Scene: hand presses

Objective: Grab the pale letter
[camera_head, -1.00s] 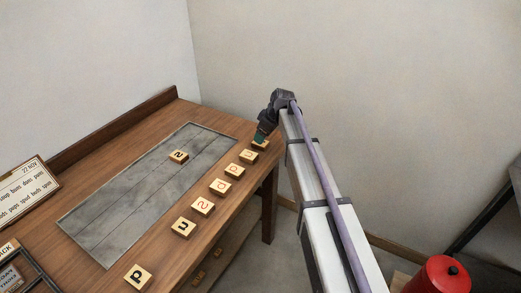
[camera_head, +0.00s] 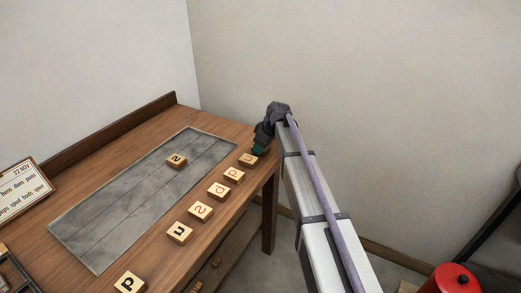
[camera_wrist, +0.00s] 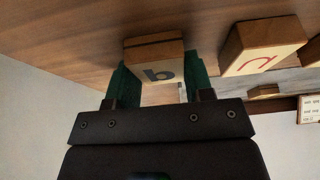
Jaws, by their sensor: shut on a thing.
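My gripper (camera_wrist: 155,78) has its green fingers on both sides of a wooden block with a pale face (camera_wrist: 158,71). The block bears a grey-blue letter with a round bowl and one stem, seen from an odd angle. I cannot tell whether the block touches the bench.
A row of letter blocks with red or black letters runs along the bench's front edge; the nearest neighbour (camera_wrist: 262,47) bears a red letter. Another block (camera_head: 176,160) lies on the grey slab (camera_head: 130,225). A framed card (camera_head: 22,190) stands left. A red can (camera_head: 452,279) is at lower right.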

Task statement: Reproduce the data verbatim. Do not carry any picture into the copy.

Final result:
Scene: hand presses

Objective: Grab the pale letter
[camera_head, -1.00s] 
[camera_head, +0.00s] 
[camera_wrist, +0.00s] 
Jaws, by their sensor: shut on a thing.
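My gripper (camera_wrist: 155,78) has its green fingers on both sides of a wooden block with a pale face (camera_wrist: 158,71). The block bears a grey-blue letter with a round bowl and one stem, seen from an odd angle. I cannot tell whether the block touches the bench.
A row of letter blocks with red or black letters runs along the bench's front edge; the nearest neighbour (camera_wrist: 262,47) bears a red letter. Another block (camera_head: 176,160) lies on the grey slab (camera_head: 130,225). A framed card (camera_head: 22,190) stands left. A red can (camera_head: 452,279) is at lower right.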

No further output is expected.